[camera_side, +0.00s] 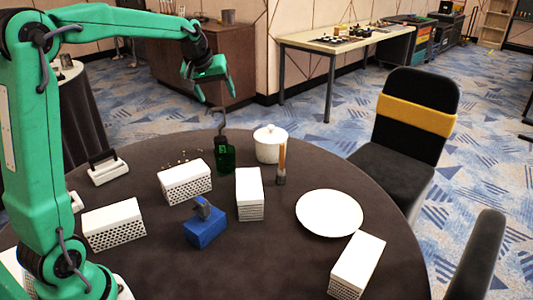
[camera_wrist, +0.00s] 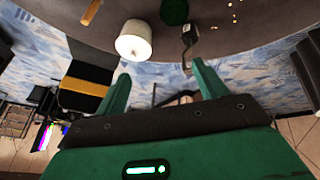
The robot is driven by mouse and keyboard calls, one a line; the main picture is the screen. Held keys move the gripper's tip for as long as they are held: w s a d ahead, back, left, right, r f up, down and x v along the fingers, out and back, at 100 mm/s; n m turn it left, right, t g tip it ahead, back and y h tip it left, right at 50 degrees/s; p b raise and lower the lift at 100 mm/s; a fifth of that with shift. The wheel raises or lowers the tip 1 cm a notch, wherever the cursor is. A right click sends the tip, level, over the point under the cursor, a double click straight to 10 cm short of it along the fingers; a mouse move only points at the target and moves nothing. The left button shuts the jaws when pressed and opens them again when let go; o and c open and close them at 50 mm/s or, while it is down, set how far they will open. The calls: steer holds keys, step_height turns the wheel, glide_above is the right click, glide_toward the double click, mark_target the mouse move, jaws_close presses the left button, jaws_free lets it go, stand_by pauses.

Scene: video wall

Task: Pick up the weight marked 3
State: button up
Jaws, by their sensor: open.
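A green weight (camera_side: 224,158) with a tall grey hook stands upright on the dark round table (camera_side: 160,262). It carries a small pale mark that I cannot read. A blue block (camera_side: 205,229) with a dark hook-like top stands nearer the front; no number shows on it. My gripper (camera_side: 214,94) is open and empty, high above the table's far edge, above and behind the green weight. In the wrist view, the green weight (camera_wrist: 174,10) is at the top edge, partly cut off, with its hook beyond my open fingers (camera_wrist: 160,82).
White perforated boxes (camera_side: 186,184) flank the green weight, with others farther out. A lidded white pot (camera_side: 270,143) and an upright brown-handled object (camera_side: 281,166) stand to its right. A white plate (camera_side: 329,213) lies farther right. Small golden bits (camera_side: 182,160) lie left. A chair (camera_side: 405,140) stands beyond.

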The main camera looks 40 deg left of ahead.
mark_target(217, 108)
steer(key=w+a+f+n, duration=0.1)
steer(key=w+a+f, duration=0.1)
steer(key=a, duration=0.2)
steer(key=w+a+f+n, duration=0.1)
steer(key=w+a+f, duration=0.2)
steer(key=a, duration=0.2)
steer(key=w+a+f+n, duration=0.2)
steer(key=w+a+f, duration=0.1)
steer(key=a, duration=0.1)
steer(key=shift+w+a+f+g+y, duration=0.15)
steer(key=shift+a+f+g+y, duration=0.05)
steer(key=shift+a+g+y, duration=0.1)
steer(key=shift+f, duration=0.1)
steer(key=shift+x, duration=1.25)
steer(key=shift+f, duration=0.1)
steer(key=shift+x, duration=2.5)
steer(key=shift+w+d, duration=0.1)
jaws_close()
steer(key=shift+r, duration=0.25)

####################

What is expected –
Give back exactly the lines from the line holding "State: button up" through the last line of the listing, including both.

Output below –
State: button up
Jaws, by their sensor: open.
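A green weight (camera_side: 224,158) with a tall grey hook stands upright on the dark round table (camera_side: 160,262). It carries a small pale mark that I cannot read. A blue block (camera_side: 205,229) with a dark hook-like top stands nearer the front; no number shows on it. My gripper (camera_side: 214,94) is open and empty, high above the table's far edge, above and behind the green weight. In the wrist view, the green weight (camera_wrist: 174,10) is at the top edge, partly cut off, with its hook beyond my open fingers (camera_wrist: 160,82).
White perforated boxes (camera_side: 186,184) flank the green weight, with others farther out. A lidded white pot (camera_side: 270,143) and an upright brown-handled object (camera_side: 281,166) stand to its right. A white plate (camera_side: 329,213) lies farther right. Small golden bits (camera_side: 182,160) lie left. A chair (camera_side: 405,140) stands beyond.

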The main camera looks 40 deg left of ahead.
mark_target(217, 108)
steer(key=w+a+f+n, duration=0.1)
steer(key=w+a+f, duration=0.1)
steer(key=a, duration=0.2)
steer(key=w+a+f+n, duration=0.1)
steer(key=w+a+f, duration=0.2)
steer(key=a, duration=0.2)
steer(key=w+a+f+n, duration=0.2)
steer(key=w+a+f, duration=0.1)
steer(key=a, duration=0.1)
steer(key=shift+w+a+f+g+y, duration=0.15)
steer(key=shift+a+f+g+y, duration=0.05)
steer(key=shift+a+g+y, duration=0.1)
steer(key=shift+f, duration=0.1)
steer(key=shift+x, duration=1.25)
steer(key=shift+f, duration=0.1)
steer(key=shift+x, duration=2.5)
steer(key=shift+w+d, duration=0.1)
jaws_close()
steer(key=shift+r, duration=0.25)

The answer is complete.